This New Vintage Clothing Concept Might Just Change How You Shop

06.08.17 3 months ago 2 Comments

Ariel Chang

At first glance, Topper Luciani looks like the guy leading your woodland yoga retreat — with more spirit beads around his neck than a proper monk. But his actual day job is as the fashion CEO of the future, spearheading the earth-first era of fashion and flipping the vintage game on its head. Sure, selling old clothes on the internet might not sound glamorous, but it’s given Luciani a chance to support himself while helping save the planet, one used t-shirt at a time.

Luciani’s little-known first foray into the fashion world started with a polo shirt line called Sir Drake. The brand was picked up at Neiman Marcus, but ended in dramatics intense enough for a Liam Neeson film. The first problem was that Sir Drake had high manufacturing costs — costs that weren’t sustainable when the economy crashed in 2008, and sales dried up. The second (and arguably bigger) problem was that Luciani claims he’d set up shop in a factory run by the local mafia. Even with no sales, his factory costs stayed the same, naturally, and he soon learned a tough lesson about taking out credit. After dissolving his line in an attempt to dodge the debt, the mob made it clear that he still needed to pay them.

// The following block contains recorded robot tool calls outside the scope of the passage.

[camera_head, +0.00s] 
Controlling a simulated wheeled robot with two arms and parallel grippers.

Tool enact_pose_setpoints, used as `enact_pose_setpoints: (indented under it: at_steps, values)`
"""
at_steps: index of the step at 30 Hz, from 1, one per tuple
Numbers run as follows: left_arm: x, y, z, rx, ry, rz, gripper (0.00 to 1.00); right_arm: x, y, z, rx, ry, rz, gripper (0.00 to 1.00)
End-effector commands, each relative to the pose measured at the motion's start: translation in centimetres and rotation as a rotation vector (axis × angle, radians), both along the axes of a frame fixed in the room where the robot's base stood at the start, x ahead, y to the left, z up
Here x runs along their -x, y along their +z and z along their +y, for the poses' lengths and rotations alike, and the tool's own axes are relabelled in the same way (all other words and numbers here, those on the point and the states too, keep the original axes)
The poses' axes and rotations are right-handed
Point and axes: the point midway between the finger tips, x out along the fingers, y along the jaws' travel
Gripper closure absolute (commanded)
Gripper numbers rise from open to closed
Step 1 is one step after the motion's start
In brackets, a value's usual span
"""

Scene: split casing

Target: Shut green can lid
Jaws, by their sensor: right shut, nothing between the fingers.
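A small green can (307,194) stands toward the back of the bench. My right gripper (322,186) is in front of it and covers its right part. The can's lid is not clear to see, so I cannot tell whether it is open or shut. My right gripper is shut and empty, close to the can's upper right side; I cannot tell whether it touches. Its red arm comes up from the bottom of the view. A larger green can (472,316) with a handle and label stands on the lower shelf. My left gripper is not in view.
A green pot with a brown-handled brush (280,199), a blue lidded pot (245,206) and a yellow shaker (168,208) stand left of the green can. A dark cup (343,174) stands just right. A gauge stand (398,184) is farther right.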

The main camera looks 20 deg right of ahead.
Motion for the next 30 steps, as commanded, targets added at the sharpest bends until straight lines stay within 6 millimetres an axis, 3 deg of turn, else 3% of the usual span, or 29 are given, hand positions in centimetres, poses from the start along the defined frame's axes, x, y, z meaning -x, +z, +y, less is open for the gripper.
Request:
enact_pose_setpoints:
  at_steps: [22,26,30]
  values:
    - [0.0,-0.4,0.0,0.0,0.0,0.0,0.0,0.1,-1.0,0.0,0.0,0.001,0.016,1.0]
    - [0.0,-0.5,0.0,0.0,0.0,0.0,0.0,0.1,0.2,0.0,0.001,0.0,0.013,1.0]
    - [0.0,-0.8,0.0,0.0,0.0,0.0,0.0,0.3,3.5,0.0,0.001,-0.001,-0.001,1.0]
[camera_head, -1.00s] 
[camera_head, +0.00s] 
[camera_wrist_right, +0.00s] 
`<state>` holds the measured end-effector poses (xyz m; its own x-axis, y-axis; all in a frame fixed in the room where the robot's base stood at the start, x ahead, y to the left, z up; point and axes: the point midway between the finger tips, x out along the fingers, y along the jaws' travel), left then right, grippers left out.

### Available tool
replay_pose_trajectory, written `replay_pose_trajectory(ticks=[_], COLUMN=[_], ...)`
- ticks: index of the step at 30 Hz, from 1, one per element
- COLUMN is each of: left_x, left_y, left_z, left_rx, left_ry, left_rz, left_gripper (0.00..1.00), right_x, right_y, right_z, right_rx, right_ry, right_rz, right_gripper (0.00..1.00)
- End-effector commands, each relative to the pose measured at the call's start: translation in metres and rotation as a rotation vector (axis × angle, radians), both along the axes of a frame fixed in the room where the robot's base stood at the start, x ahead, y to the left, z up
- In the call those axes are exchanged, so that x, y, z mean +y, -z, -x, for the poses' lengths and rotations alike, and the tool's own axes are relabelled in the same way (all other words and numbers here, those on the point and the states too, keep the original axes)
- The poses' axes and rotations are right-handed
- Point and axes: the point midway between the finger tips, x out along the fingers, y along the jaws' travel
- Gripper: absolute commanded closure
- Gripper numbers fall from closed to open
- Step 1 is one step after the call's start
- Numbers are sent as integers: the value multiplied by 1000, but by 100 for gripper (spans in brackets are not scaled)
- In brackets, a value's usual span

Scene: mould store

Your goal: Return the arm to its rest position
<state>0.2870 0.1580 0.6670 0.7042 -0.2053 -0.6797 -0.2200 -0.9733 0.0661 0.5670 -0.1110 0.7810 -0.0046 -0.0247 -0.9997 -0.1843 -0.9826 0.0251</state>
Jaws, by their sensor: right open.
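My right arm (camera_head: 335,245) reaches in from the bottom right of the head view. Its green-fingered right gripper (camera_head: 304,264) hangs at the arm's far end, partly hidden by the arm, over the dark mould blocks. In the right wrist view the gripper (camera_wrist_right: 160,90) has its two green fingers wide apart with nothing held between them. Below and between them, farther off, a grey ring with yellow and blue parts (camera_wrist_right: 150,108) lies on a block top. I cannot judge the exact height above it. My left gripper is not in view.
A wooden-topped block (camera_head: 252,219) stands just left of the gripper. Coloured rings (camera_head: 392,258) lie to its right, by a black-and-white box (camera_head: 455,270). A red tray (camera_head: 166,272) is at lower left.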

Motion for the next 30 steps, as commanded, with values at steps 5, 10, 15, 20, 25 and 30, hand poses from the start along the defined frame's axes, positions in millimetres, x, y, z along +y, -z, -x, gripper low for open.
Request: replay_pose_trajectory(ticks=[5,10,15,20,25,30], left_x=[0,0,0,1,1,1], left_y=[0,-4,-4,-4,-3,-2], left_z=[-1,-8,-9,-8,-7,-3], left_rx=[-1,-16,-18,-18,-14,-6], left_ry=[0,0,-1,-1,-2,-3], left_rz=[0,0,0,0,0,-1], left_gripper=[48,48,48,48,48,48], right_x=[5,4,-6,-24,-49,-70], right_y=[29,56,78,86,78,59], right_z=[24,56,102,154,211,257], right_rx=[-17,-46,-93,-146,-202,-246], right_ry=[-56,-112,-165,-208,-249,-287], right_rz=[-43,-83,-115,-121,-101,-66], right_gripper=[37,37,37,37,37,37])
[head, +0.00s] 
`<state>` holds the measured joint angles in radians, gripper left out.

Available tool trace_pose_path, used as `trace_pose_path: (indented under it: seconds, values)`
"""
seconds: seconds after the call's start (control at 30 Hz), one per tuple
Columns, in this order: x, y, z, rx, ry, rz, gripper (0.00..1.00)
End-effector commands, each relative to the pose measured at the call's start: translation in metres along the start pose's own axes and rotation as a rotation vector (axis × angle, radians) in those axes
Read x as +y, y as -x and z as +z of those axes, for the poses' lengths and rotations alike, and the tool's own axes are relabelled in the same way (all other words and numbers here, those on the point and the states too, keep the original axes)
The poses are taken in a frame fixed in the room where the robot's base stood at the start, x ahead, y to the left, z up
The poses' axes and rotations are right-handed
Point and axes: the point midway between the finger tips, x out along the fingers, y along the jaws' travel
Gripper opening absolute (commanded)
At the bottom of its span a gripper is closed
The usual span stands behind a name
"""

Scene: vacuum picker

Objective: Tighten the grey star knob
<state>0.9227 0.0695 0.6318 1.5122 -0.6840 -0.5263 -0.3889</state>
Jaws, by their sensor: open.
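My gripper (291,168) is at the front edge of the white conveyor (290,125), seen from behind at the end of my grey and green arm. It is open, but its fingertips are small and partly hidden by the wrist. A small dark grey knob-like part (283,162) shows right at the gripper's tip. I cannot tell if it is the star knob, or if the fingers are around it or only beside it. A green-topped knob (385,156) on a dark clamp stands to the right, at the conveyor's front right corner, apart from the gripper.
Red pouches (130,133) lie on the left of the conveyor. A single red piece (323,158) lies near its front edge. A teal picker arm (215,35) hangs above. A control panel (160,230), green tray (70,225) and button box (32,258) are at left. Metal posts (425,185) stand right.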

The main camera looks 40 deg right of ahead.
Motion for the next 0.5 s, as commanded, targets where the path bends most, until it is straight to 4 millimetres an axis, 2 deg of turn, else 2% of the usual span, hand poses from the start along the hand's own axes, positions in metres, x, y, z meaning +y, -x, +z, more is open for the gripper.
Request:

“Two men [from the mafia] cornered me in a coffee shop,” he says. “They took me into their car, drove me to a live poultry butcher shop and… let’s just say scared me into finding those funds to repay them.”

This anecdotal episode put Luciani off manufacturing completely. He turned to vintage clothing, and after experimenting with various vintage resale ventures, he came to learn about the actual lifecycle of the things we wear. Luciani realized he could do a lot more than turn a few bucks on used jackets, he could actually help reduce the ever-worsening environmental footprint of the apparel industry.

This moment of clarity led to Tagpop, Luciani’s latest venture, which is well on its way to becoming a new industry standard, changing the way we buy and value clothes, forever.